Diebstahl:Wenn der Kollege den Locher klaut

So mancher Chef hätte sie gern, die Überwachung der Beschäftigten am Arbeitsplatz. Aber das ist nur erlaubt, wenn ein konkreter Verdacht besteht.

So mancher Chef hätte sie gern, die Überwachung der Beschäftigten am Arbeitsplatz. Aber das ist nur erlaubt, wenn ein konkreter Verdacht besteht.

(Foto: Jens Büttner/dpa)
  • Wenn Mitarbeiter und Externe im Büro klauen, entsteht jedes Jahr ein Millionenschaden.
  • Viele Diebe sind Wiederholungstäter und in den seltensten Fällen Externe.
  • Kollegen und vor allem Chefs haben im Verdachtsfall einige Möglichkeiten.

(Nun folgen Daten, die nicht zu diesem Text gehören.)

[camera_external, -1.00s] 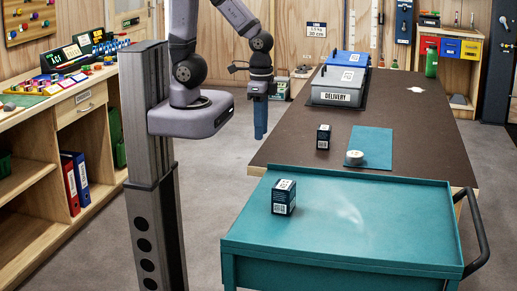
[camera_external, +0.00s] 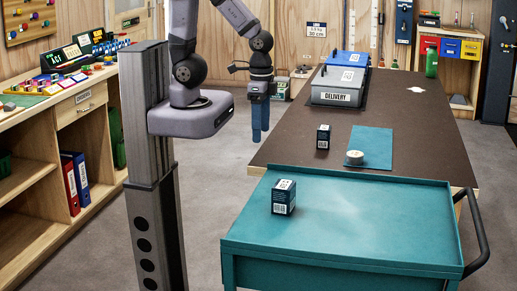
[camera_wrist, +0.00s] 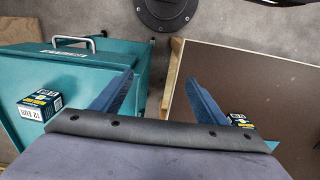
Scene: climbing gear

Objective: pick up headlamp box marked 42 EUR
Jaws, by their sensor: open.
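A small dark box with white labels (camera_external: 283,197) stands on the teal cart top (camera_external: 345,225). It also shows at the left of the wrist view (camera_wrist: 40,106), where its price label seems to end in "2 EUR"; the first digit is unclear. A second dark box (camera_external: 323,137) stands on the brown table; the wrist view shows it (camera_wrist: 240,121) partly hidden behind my right finger. Its price is not readable. My gripper (camera_external: 260,136) hangs pointing down left of the table, apart from both boxes. In the wrist view its fingers (camera_wrist: 160,77) are spread and empty.
A grey delivery box (camera_external: 338,86) and a blue box (camera_external: 347,58) stand at the table's far end. A white round item (camera_external: 354,157) lies on a teal mat (camera_external: 371,143). The cart has raised rims and a dark handle (camera_external: 478,235).

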Von Katharina Kutsche und Felicitas Wilke

Immer wieder kam Leergut weg. Nicht furchtbar viel, aber doch so große Mengen, dass es dem Chef des Getränkehandels auffiel. Und nicht nur einzelne Flaschen, sondern auch Kisten und Fässer - die trägt man ja nicht einfach so weg, schon gar nicht von einem verschlossenen Gelände. Also legte sich Jochen Meismann mit einem Team nachts auf die Lauer und beobachtete das gesamte Areal. Der Privatdetektiv wird regelmäßig von Betrieben beauftragt, die merken, dass sie bestohlen werden, aber nicht wissen, von wem. Und das passiert nicht nur häufig, sondern verursacht jedes Jahr von Neuem einen Schaden, der in die Millionen geht.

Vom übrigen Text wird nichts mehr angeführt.